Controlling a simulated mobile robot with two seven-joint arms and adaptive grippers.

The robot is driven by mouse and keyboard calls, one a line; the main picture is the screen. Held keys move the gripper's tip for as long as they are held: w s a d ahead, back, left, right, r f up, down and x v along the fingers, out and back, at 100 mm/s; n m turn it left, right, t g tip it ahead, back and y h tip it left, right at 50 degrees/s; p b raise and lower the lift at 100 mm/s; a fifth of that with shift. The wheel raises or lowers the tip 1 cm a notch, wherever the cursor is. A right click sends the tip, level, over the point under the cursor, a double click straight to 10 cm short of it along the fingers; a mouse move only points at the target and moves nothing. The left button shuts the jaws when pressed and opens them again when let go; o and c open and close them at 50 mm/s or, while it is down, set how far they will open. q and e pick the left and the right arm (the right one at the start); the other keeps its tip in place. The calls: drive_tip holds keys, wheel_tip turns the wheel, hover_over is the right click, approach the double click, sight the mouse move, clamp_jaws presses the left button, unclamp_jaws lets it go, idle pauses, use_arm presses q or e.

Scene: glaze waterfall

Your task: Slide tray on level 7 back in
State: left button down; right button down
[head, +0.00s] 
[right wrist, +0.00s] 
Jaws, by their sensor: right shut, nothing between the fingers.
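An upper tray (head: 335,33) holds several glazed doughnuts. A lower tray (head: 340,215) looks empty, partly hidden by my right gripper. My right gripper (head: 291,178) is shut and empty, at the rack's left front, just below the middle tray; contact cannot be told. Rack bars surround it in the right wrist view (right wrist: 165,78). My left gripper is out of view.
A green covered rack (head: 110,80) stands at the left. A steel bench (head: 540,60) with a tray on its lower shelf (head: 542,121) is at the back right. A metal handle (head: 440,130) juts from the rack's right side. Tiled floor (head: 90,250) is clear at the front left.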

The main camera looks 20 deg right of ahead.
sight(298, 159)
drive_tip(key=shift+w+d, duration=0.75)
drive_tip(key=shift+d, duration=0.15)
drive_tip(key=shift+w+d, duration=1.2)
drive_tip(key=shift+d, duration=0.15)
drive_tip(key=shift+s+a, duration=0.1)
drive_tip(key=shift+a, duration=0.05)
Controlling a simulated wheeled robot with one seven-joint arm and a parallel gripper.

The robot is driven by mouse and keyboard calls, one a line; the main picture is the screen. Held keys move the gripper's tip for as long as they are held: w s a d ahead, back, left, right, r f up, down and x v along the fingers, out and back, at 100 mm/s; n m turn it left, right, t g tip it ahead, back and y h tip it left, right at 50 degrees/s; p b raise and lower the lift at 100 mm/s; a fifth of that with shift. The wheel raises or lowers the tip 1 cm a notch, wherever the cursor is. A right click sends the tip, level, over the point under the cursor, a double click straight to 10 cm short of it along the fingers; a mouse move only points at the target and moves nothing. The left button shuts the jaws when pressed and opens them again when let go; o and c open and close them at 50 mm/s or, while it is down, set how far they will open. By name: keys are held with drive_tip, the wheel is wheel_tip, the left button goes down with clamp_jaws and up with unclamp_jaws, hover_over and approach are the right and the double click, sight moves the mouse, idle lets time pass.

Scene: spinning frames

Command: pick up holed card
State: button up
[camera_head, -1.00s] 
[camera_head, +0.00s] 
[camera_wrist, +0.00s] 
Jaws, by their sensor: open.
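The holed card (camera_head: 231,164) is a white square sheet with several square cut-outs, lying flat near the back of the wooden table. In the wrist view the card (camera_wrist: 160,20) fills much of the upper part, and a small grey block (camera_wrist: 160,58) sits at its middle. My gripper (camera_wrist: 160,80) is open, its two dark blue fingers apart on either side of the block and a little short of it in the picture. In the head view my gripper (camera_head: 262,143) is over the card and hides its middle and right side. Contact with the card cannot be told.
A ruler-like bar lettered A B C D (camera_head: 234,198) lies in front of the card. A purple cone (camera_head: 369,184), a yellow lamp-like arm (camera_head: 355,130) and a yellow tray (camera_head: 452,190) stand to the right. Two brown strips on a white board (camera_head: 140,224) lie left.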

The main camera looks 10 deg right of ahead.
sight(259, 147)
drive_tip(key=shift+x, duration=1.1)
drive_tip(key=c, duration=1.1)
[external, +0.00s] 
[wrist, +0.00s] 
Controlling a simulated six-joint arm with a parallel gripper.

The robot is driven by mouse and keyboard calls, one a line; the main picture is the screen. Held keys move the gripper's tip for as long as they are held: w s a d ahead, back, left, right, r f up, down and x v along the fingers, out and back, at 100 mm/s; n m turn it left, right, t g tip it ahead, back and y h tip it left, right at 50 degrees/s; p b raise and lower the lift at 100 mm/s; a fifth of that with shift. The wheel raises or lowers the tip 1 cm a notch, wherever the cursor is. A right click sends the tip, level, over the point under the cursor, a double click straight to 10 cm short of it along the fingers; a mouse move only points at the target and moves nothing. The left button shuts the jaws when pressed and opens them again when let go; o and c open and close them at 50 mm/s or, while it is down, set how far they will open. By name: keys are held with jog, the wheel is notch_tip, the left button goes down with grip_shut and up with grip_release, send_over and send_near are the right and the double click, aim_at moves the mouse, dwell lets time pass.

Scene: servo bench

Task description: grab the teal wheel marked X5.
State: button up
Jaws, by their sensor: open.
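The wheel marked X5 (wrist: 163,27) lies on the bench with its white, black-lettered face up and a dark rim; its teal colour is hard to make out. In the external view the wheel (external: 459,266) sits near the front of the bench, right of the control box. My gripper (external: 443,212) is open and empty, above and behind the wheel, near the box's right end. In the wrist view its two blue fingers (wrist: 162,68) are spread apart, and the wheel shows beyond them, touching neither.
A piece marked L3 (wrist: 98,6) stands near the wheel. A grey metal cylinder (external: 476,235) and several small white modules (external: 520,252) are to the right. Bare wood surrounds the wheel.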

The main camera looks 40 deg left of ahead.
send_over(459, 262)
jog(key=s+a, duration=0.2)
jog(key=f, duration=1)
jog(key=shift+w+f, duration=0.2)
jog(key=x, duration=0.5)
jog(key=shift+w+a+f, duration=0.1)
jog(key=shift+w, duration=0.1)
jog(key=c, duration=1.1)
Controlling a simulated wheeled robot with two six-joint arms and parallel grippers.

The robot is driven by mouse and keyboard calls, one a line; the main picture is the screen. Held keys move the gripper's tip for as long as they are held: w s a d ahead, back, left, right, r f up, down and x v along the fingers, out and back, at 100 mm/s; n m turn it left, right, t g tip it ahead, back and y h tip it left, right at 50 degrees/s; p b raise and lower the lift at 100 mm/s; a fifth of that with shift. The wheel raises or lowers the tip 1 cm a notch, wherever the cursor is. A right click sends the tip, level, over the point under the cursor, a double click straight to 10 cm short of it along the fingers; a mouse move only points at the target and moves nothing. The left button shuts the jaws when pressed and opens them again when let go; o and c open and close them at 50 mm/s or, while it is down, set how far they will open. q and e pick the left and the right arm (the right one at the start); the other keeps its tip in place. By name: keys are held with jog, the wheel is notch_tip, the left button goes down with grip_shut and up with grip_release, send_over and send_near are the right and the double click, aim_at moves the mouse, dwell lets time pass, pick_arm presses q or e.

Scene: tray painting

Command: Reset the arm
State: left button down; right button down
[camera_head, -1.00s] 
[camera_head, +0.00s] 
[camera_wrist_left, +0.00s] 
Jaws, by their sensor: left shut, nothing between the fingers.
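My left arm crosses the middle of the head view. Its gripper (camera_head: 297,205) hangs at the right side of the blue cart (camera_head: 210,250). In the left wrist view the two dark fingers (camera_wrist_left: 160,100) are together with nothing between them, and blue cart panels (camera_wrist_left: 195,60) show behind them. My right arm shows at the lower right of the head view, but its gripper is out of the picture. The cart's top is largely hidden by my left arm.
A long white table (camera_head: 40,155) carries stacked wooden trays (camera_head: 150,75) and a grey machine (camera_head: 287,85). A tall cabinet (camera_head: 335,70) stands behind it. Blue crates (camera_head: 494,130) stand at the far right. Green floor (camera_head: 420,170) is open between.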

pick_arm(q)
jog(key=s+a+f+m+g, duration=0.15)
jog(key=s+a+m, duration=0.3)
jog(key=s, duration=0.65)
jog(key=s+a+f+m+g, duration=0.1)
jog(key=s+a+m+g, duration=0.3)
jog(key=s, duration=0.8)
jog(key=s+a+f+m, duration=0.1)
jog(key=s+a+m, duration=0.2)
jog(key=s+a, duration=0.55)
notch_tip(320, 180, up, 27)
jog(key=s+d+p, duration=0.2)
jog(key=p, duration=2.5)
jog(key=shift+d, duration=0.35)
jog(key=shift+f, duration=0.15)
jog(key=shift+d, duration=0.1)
══════
## What to produce
Report the number of lines in the entries above that include the string "arms". Give nothing but the number.

## Result of this exercise
2